#### RECORDS PROVIDED:
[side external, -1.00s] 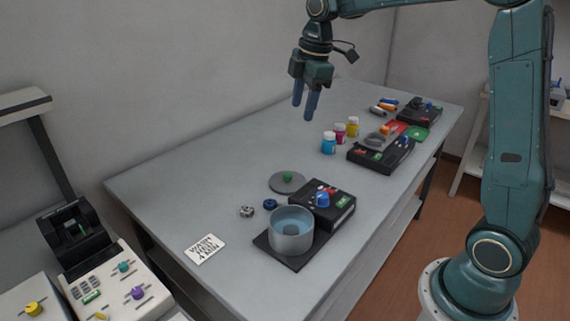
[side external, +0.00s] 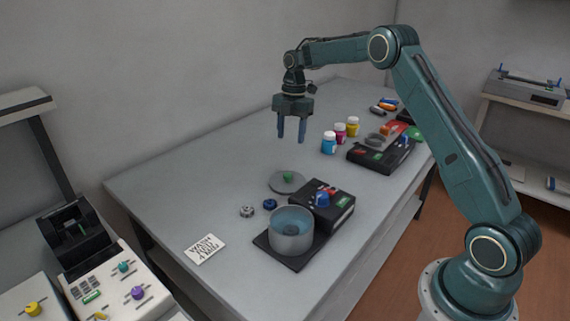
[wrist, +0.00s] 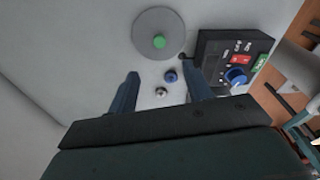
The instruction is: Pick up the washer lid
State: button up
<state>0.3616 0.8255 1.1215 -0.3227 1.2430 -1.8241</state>
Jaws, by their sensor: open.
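The washer lid (side external: 279,186) is a flat grey disc with a green knob (side external: 288,176) at its middle. It lies flat on the table, left of the black control box of the washer. In the wrist view the lid (wrist: 145,27) shows at the top, beyond my fingertips, with its green knob (wrist: 159,41) facing the camera. My gripper (side external: 291,139) is open and empty, pointing down, well above the table and above the lid in the side view. In the wrist view my two fingers (wrist: 162,84) are spread apart, with nothing between them touching.
The washer (side external: 291,242) is an open grey pot of bluish liquid beside its black box (side external: 335,210). A silver part (side external: 247,211) and a blue part (side external: 270,204) lie near the lid. Coloured bottles (side external: 329,143) and another black device (side external: 376,160) stand farther back.

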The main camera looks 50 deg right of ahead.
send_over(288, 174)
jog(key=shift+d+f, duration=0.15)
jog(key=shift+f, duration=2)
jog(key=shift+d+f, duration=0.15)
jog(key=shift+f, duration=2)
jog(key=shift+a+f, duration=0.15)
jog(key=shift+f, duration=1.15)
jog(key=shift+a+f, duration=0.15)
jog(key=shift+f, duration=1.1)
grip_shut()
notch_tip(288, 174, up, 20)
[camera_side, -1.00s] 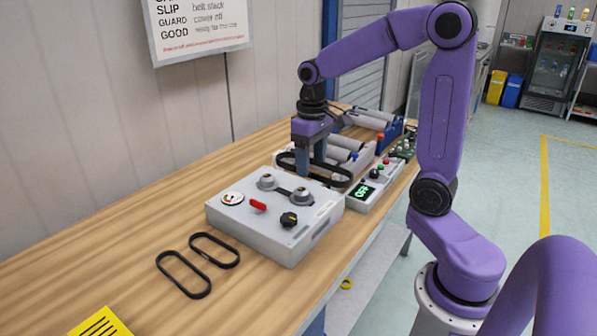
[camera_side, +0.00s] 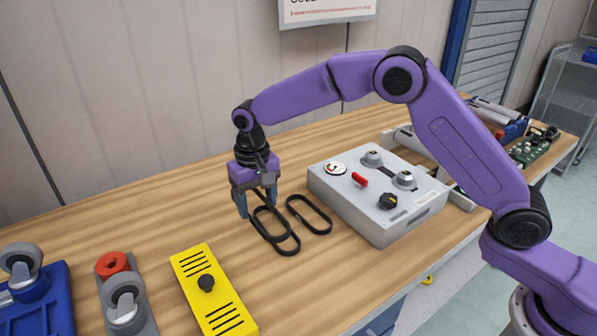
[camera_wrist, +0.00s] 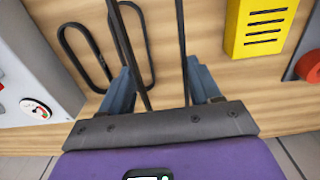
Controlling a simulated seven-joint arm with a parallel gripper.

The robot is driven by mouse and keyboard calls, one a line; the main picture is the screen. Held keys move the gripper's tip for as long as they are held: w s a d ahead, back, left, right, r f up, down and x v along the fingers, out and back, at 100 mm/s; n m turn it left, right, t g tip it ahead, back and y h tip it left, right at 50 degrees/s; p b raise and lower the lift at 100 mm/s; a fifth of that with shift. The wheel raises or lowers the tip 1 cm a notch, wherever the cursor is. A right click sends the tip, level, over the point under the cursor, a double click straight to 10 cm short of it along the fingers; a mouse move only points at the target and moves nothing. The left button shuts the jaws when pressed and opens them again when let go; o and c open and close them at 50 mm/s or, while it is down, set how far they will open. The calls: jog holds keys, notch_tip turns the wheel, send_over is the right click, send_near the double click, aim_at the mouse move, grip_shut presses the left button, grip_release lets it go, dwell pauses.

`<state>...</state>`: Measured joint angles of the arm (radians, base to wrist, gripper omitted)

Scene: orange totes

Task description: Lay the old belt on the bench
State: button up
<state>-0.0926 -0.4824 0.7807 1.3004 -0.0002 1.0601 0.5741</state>
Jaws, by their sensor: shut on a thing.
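My gripper (camera_side: 257,208) is over the wooden bench, left of the grey control box, and is shut on a black belt (camera_wrist: 182,45). The held belt's two dark strands run out between the fingers in the wrist view. Below and beside the gripper in the side view, one black belt loop (camera_side: 287,246) shows at the fingers, overlapping the held belt so I cannot fully separate them. Another black belt loop (camera_side: 328,222) lies flat on the bench to its right. It also shows in the wrist view (camera_wrist: 67,40). Whether the held belt touches the bench is unclear.
The control box (camera_side: 350,205) with knobs and a red lever stands right of the belts. A yellow slotted cover (camera_side: 205,270) lies at front left, beside a grey caster with a red part (camera_side: 113,264) and a blue caster plate (camera_side: 45,305). Bare bench (camera_side: 130,225) lies behind them.

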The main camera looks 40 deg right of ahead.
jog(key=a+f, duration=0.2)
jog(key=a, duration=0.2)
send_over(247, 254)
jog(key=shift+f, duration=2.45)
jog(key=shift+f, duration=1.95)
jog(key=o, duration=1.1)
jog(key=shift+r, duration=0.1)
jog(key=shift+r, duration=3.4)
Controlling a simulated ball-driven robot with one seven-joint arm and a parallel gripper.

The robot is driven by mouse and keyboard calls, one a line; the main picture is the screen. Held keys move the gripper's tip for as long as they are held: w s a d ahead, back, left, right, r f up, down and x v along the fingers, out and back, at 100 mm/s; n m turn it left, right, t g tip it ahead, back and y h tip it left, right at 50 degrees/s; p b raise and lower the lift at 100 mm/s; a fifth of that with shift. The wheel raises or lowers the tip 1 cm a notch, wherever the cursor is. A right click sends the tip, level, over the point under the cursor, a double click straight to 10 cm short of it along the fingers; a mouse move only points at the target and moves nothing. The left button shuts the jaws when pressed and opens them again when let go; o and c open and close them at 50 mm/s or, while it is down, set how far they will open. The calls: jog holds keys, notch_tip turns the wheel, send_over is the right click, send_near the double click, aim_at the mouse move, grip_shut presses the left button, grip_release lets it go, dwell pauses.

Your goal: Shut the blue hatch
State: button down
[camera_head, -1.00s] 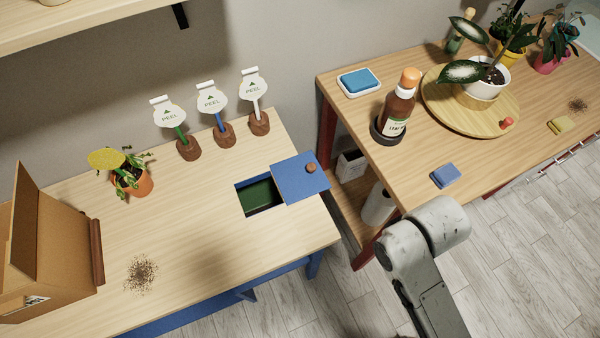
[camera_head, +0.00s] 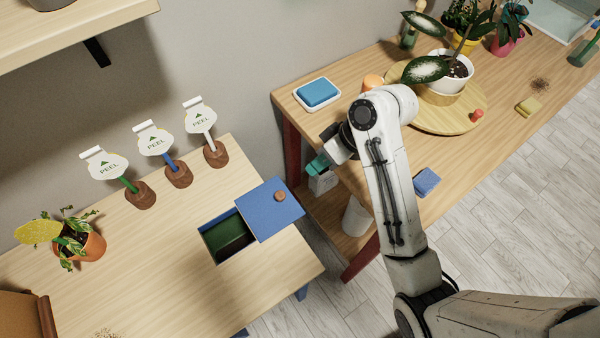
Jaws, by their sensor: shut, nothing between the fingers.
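The blue hatch (camera_head: 268,209) is a flat square panel with a round brown wooden knob (camera_head: 280,196). It lies to the right of a rectangular opening (camera_head: 226,238) in the left table and overlaps its right part. The left part of the opening is uncovered and shows a dark green inside. My gripper (camera_head: 318,165) has teal fingertips and is shut and empty. It is up and to the right of the hatch, apart from it, in front of the gap between the tables. Part of my gripper is hidden behind my arm.
Several plants and a turntable (camera_head: 407,118) stand on the right table. Three labelled stakes in brown bases (camera_head: 179,176) stand behind the opening. An orange potted plant (camera_head: 92,247) is at left.

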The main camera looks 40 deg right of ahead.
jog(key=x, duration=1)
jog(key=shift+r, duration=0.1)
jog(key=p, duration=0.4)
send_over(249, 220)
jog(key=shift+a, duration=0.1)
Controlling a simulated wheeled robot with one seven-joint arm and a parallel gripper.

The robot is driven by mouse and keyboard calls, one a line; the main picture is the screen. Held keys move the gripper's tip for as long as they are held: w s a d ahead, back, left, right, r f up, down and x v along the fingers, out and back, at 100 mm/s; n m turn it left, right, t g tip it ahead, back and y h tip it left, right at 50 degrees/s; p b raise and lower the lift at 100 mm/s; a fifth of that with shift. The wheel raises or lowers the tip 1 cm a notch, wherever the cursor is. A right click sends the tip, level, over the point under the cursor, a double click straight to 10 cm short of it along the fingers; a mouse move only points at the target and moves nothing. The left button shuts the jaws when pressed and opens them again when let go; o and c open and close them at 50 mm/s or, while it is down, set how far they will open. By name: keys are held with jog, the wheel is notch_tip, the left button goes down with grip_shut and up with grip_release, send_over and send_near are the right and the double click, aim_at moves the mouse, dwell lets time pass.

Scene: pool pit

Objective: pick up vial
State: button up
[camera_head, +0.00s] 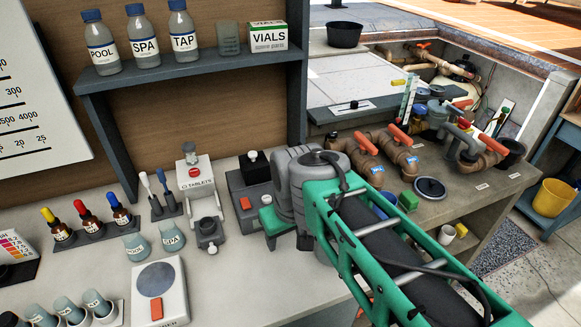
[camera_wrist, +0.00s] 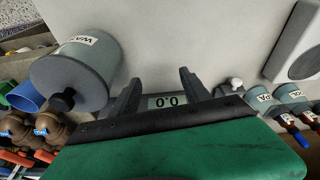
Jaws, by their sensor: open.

#### WHAT THE EXERCISE ASKS:
All lines of the data above that include the word "parallel" must be shown.

#### RIGHT ANSWER:
Controlling a simulated seven-joint arm with a parallel gripper.
Controlling a simulated ball-driven robot with one seven-joint arm and a parallel gripper.
Controlling a simulated wheeled robot with one seven-joint arm and a parallel gripper.

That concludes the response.